As we struggle with affordability in housing construction, the Poche_Truss brings a modestly priced framing option to the table that significantly reduces material cost and installation time plus it sets up a super preforming building envelope. The challenge, however, to retain affordability throughout the entire construction, lands on minimizing complexity and, quite frankly, plucking housing out of the custom build business model that is emulating commercial GC construction instead of master builder construction. Master builder, that is how houses used to be built.

Here is how we are minimizing complexity: we are pulling the Poche_Truss projects increasingly into manufactured components (of which the Poche_Truss is one) and using flat-pack (such as IKEA kitchens) and off-the-shelf build out options (such as lumber yard interior panels). We are not, however, reducing complexity by creating generic boxes. That is the beauty of the Poche_Truss, we can custom shape space and form at no upcharge.

Plucking housing out of the current residential GC business model, turns out, comes right along with those same minimizing strategies, for you see, they all align with a more direct connection to the provider. Eliminating the middle man markup is like farm to table food. There are not many of us architects and industry professionals still practicing who worked in the master builder world. We want to align providers directly to the work.

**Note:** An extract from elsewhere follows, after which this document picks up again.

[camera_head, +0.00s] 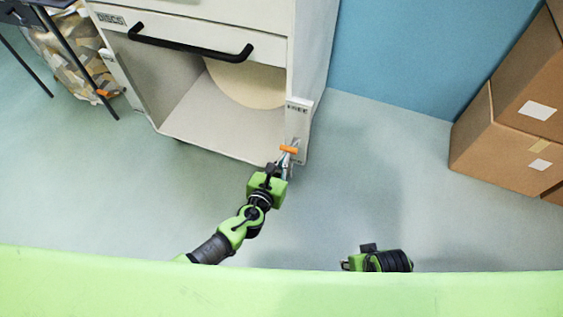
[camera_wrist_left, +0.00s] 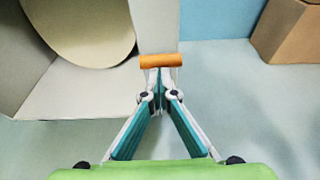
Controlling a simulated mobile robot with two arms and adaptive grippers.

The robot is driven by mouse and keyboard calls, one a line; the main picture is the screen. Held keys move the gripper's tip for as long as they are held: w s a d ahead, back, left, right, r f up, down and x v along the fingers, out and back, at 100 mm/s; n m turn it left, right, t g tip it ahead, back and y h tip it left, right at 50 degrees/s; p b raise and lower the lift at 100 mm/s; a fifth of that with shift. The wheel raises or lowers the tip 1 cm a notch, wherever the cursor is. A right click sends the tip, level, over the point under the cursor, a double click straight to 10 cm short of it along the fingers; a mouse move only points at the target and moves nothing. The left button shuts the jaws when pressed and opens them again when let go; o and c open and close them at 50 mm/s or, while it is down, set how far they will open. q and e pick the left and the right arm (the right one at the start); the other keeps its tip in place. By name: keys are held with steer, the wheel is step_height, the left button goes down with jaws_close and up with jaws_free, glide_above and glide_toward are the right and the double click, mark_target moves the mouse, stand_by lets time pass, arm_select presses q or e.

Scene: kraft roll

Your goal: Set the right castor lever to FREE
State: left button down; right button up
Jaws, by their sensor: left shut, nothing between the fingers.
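The right castor lever (camera_head: 289,149) is a small orange bar at the lower front right corner of the white cabinet (camera_head: 220,105). The lever also shows in the left wrist view (camera_wrist_left: 163,61), lying level across the foot of a white post. My left gripper (camera_head: 285,166) is shut and empty, its fingertips right at the lever; in the left wrist view (camera_wrist_left: 158,82) the tips meet just below it. I cannot tell whether they touch it. A label plate (camera_head: 298,106) sits on the post above the lever, its text too small to read. My right gripper (camera_head: 346,264) is only partly visible at the bottom.
Another orange lever (camera_head: 103,93) is at the cabinet's left corner. A black handle (camera_head: 190,45) crosses the drawer front. Cardboard boxes (camera_head: 508,157) stand at the right. A patterned bag (camera_head: 75,65) is at the far left.

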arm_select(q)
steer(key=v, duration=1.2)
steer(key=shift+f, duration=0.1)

As I have shared in previous posts, thinking beyond a GC model of building has been a learning curve. But not one I will leave as I find it. For you see, my work has always answered to the highest calling of my profession: create beauty. And beauty is inherently equalizing, because when you have the craft persons doing what they specialize in, everyone is a master. We are working hard to learn our lessons on this first build with the Poche_Truss framing system and to assemble our team of masters. With a goal of putting modest affordable houses smack into the crosshairs of a Heck Yea! project, we are preparing to help people find their joy.

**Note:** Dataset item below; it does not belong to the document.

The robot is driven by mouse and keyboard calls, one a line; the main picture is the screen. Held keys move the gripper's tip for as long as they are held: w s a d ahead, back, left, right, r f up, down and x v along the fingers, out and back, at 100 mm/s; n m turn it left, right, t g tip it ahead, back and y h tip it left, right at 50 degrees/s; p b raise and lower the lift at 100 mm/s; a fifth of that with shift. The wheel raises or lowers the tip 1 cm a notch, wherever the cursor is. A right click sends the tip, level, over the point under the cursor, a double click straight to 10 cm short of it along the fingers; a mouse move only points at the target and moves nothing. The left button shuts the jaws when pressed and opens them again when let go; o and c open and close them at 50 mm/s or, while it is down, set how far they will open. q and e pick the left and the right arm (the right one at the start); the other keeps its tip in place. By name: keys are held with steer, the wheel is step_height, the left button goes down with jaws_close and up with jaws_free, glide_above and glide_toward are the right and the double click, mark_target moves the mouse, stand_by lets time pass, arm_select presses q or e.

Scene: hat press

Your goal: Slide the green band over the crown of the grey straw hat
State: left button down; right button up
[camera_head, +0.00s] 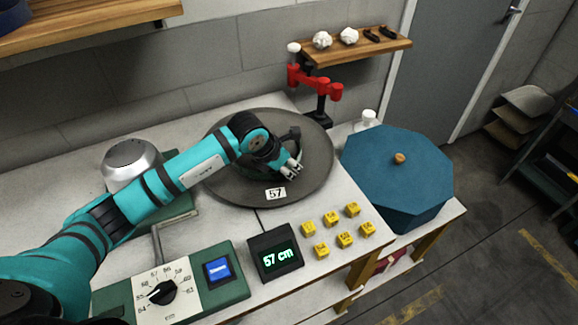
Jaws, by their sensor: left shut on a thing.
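The grey straw hat (312,186) lies on the white table as a wide, round, dark grey brim, with a tag reading 57 at its front. My left arm comes in from the left and crosses over the hat. My left gripper (291,170) points down over the middle of the hat. It is shut on something, but I cannot make out what lies between its fingers. The hat's crown is largely hidden behind the gripper and wrist, and I cannot make out the green band. My right gripper is not in view.
A blue octagonal box (395,170) with a knob stands at the right. Several yellow cubes (332,219) lie at the front beside a 57 cm display (276,252) and a dial panel (163,291). A silver dome (131,160) and a red jointed stand (315,85) flank the hat.

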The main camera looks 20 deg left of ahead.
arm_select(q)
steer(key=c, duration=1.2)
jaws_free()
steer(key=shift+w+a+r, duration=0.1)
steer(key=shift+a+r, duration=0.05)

Outside the Studio: the next intelligence

The building shedding water, without any fascia or soffits or added detail. Heck Yea!

On the one hand, one does not go into new building territory alone, it takes the entire construction village. On the other hand, however, the folks working from the outside didn’t have a dream that was burned into the back of their eyes for years. Then there is that surreal moment when that dream begins to take form. I scanned the surroundings in that moment and saw the village, hard at work doing their jobs. We hadn’t really invented anything, these are trusses after all, as old as 2X construction, and yet, the effect of the Poche_Truss system is beginning to trickle.

I met the fire suspension provider on site. And then I met the mechanical contractor. Both nodded thoughtfully as they saw that their job would be easy peezy without having to drill through walls to get their lines in. as everything is open and accessible in a truss. Like cogs catching each other as the wheels begin to turn, I can see the next intelligence of this system coming to bear. This is the part of my Poche_Truss dream that most relieved my impatience with stick framing. For you see, the mundane complex world of squishing and threading the mechanical and electrical systems through holes in the walls and ceilings had always found me biting my lips. It seemed so barbaric to massacre the lumber with holes holes holes to allow these utilities to serve. Even as I showed the Poche_Truss to a Passive Haus designer, he tried to talk me into an interior furred-out layer “to hold the utilities”. What is it about the familiar that makes it impossible to see it?

We might not have invented anything totally new, but we have vastly expanded the scope of a truss’s functionality. And although our Poche_Truss introduction video explains the conceptual intelligences; this build is revealing the experiential intelligences. The ones that those physically engaging the structure are finding joy in.  I think that is intelligence worthy of not only a patent, but of our attention.